## Exercise objective
Emit the data below verbatim, stripping out any pictures.

## Data shown
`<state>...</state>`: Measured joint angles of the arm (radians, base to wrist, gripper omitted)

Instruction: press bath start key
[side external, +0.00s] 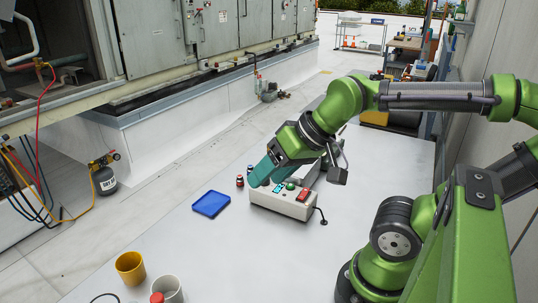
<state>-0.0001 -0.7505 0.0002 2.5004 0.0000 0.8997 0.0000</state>
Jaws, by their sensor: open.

## Written reply
`<state>...</state>`: Measured joint angles of the arm (radians, base to wrist, gripper omitted)

Instruction: press bath start key
[side external, +0.00s] 
<state>-0.0001 -0.7505 0.0002 2.5004 0.0000 0.8997 0.0000</state>
Jaws, by their sensor: open.

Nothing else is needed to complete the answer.